Kedua, perihal selanjutnya yang menjadi penting untuk
dipermasalahakan dalam draf Rahasia Negara, yakni terkait dengan pengkategorian
atau cakupan yang dirahasiakan. Dalam hal detail objek yang dirahasikan,
rancangan ini telah memberikan uraian tentang apa saja yang menjadi rahasia.
Misalanya dalam kategori pertahanan negara dimana hal-hal, seperti rencana
kekuatan gelar pasukan dalam kondisi perang atau dalam operasi atau pengumpulan
data intelejen dalam lingkup intelejen negara. Hal ini dapat dimaklumi sebagai
suatu objek rahasia. Namun, terdapat beberapa rincian yang memberikan
intrepetasi bahkan ketidakperluan suatu objek menjadi rahasia. Misalnya, pada
lingkup pertahanan negara, rincian terhadap rencana alokasi dan pembelanjaan
yang berkaitan dengan misi dan tugas pertahanan. Ini menjadi aneh dan
menimbulkan peluang atau celah untuk penyelewengan ketika objek tersebut
dirahasikan, terutama terkait dengan perencanaan anggaran.
Dua hal tersebut yang
kemudian menjadi permasalahan tersendiri dimana ketidakjelasan bingkai
kerahasian negara yang diikuti dengan beberapa rincian tentang objek yang
dirahasiakan dengan multii-interpretasi menciptakan peningkatan kerawanan serta
kecurigaan terhadap pelaksanaan RUU ini nantinya.
Refleksi ketiga,
yakni mekanisme (cara) untuk menentukan kerahasian dimana pada rancangan ini
telah dimasukan bahasan tersendiri terkait dengan klasifikasi dan deklasifikasi
suatu rahasia negara. Namun, secara eksplisit bahasan tersebut hanyalah suatu
proses administrasi kenegaraan dimana lembaga yang ditunjuk sebagai
pelaksana/penentu rahasia negara memberikan suatu pertimbangan tertulis
terhadap akibat yang ditimbulkan ketika objek tersebut tidak dirahasiakan dan
pertimbangan tersebut disampaikan pada presiden. Paparan tersebut hanya
memberikan suatu pemahaman administrasi kenegaraan, bukan suatu mekanisme jelas
dan spesifik. Terkait dengan klasifikasi dan deklasifikasi tersebut, pada
rancangan ini tidak ditemukan relasional antara jenis rahasia negara (sangat
rahasia, rahasia, rahasia terbatas) dengan dampak yang ditimbulkan jika terjadi
penyalahgunaan rahasia negara. Ini menjadi penting dalam upaya
pengklasifikasian dan pendeklasifikasian suatu rahasia negara.

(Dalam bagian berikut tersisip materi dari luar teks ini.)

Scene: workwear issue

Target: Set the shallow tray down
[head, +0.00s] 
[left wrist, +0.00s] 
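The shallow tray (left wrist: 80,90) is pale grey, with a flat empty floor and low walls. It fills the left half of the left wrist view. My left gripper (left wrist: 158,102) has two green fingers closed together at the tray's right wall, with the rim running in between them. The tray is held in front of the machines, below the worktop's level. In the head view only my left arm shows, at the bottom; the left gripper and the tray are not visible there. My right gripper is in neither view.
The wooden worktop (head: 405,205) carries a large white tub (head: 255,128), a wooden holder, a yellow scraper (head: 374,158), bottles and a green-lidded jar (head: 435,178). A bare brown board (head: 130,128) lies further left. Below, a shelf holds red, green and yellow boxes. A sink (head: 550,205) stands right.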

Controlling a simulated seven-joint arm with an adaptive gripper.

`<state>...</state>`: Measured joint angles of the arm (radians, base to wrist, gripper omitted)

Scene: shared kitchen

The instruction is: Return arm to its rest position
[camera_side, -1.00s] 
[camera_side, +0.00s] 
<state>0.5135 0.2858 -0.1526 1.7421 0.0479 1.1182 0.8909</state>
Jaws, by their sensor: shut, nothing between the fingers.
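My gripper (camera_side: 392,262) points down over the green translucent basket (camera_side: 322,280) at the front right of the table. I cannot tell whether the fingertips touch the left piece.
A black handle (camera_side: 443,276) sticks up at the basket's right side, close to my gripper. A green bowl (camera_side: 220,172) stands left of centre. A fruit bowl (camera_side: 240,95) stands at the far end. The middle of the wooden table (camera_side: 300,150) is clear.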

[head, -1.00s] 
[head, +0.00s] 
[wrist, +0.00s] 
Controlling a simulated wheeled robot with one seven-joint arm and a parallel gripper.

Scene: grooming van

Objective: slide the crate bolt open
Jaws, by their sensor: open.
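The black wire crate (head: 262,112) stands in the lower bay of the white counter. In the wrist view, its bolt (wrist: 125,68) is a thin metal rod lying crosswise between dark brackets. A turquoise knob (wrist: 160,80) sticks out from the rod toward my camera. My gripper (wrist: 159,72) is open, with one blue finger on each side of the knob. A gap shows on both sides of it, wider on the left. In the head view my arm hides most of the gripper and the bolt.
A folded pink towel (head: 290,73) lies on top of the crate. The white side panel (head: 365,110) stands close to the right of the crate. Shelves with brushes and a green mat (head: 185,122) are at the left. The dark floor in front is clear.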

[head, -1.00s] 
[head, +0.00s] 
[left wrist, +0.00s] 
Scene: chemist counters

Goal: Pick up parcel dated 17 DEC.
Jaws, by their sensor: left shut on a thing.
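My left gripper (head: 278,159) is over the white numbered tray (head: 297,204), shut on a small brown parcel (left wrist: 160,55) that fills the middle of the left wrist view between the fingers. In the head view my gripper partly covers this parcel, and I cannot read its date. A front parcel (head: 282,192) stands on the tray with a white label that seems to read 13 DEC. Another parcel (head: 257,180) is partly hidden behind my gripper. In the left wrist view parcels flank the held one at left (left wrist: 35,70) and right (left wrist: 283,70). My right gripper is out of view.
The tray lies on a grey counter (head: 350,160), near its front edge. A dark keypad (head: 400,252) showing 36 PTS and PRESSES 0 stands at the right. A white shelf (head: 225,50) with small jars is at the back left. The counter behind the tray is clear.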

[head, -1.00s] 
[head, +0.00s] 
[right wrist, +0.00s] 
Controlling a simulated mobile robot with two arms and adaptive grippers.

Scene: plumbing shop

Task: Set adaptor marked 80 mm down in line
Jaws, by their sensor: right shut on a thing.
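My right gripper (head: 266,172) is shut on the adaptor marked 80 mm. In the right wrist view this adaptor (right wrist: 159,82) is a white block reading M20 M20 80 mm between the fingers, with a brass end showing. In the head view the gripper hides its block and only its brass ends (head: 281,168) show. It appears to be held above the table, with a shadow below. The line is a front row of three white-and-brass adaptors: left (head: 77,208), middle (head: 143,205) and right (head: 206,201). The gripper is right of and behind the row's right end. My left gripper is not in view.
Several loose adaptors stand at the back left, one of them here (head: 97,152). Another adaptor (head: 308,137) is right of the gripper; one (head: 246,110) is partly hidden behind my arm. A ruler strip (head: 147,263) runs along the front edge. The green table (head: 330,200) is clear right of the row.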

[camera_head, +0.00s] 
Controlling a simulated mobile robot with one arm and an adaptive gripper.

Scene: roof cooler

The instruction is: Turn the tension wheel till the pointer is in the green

Keempat, yakni terkait dengan masa retensi yang terpapar dalam
rancangan tersebut dimana ada tiga tingkatan, yakni sangat rahasia 30 tahun,
rahasia 15 tahun, dan rahasia terbatas 5 tahun. Masa retensi menjadi penting,
namun tidak selalu suatu informasi, benda, dan kegiatan yang memiliki implikasi
terhadap keutuhan bangsa dan negara (sangat rahasia) diberikan waktu 30 tahun.
Terdapat beberapa informasi, benda, dan kegiatan yang memiliki kandungan
kerawanan yang tinggi namun dapat diselesaikan kerawanan dalam kurun waktu
kurang dari 30 tahun. Sebab dalam bahasan deklasifikasi tidak diuraiakan
paparan terkait dengan penghentian suatu rahasia negara ketika ancaman dan
kerawanan telah diselesaikan dalam kurun waktu kurang dari masa retensi.
Uraian klasifikasi,
deklasifikasi, dan masa retensi menjadi penting untuk direfleksikan karena
ketiga menjadi suatu simpul dalam penetapan dan pengakhiran suatu objek yang
telah dan akan menjadi rahasia negara.
Kelima, yaitu permasalahan terkait dengan aktor penyelengaara,
penentu, pengelola dan pelindung rahasia negara. Dalam rancangan yang
digulirkan sekarang, tidak terdapat secara jelas siapa yang akan melakukan
upaya-upaya tersebut. Yang disajikan hanyalah presiden sebagai pemegang
kewenangan tertinggi yang dapat melimpahkan kewenangan tersebut pada lembaga
negara, baik itu lembaga kementerian maupun lembaga non-kementerian. Tidak
diatur secara jelas dan terperinci siapa yang berhak dan bertanggung jawab
dalam menanganan perahasian objek rahasia. Ini memunuculkan kerawanan demokrasi
dimana presiden sebagai pemegang otoritas tertinggi dalam tata kelola negara
(pemerintahan) memberikan cek kosong pada lembaga negara tersebut untuk
melakukan pelaksnanaan perahasian negara tanpa didasari suatu uraian pasal atau
ayat dalam rancangan tersebut.
Keenam terkait pengaturan terhadap siapa saja pejabat negara
yang karena jabatan dan kepentingannya dapat menggunakan rahasia negara. Dalam
rancangan ini belum dijelaskan secara rinci terkait dengan uraian tersebut.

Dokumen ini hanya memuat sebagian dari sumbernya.